E quando o acesso dos alunos aos livros é dificultado? Já encontrei casos de bibliotecas que não eram abertas para que os alunos não estragassem os livros. O que faz uma biblioteca é o uso. No curso do Ipece, organizamos equipes com bibliotecários e professores para preparar atendentes. Formamos tutores na secretaria de Educação para orientar o curso, de forma a incluir não só o responsável pela biblioteca, mas também a direção, a equipe pedagógica, técnica até a merendeira. Orientamos sobre o ambiente, a organização, o uso de projetos especiais. Os professores recebem o material, se organizam e em dez encontros nas reuniões pedagógicas concluem a formação, feita em discussão com seus pares.
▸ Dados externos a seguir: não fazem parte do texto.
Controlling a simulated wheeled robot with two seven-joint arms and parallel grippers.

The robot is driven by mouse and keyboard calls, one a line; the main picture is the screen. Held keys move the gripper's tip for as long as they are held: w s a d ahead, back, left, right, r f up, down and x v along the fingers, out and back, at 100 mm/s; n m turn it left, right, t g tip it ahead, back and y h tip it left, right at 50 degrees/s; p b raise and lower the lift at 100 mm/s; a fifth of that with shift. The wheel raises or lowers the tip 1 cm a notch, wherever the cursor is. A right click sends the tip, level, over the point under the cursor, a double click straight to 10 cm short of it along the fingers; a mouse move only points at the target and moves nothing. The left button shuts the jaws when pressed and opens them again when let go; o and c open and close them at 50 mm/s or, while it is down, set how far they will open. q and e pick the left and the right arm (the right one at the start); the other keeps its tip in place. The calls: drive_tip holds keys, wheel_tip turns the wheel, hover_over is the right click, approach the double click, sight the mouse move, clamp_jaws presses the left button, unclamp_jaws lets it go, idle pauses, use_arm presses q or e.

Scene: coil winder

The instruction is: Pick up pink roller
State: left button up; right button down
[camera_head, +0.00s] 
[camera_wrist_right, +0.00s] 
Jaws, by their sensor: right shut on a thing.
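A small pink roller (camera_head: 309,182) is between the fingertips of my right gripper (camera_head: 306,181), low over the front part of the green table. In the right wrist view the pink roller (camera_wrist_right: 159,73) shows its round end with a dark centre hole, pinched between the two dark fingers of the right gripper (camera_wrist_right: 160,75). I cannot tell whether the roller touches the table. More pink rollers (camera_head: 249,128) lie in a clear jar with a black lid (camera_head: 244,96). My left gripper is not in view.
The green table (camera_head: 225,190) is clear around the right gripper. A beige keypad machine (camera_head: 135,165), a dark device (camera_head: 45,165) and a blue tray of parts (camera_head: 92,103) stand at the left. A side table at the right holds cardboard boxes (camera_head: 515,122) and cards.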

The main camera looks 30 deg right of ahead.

A partir disso, passam a frequentar a biblioteca, fazer mudanças nas estantes, selecionar o acervo.
Sala de leitura é biblioteca?Em alguns estados, utiliza-se esse termo para fugir à legislação, que determina a presença de um bibliotecário nas bibliotecas, mas nunca vi uma definição que diferenciasse as duas. Sala de leitura é uma parte da biblioteca, que tem outros ambientes. Usar essa denominação é um equívoco. Não temos profissionais para todas as bibliotecas, por outro lado há redes que não contratam bibliotecários por falta de um plano de cargos e salários para eles. Também precisamos lutar para que os conselhos de biblioteconomia procurem alternativas que viabilizem a presença do bibliotecário, a elaboração desse plano de careira, mas não fiscalizando e fechando bibliotecas, principalmente as escolares.
Incentivar o educador deve ser parte da política de bibliotecas escolares?Toda biblioteca escolar deve ter a estante do professor. Essa estante do professor deve ter obras da área pedagógica, psicológica, de formação didática, além de literatura, para auxiliar na formação do professor.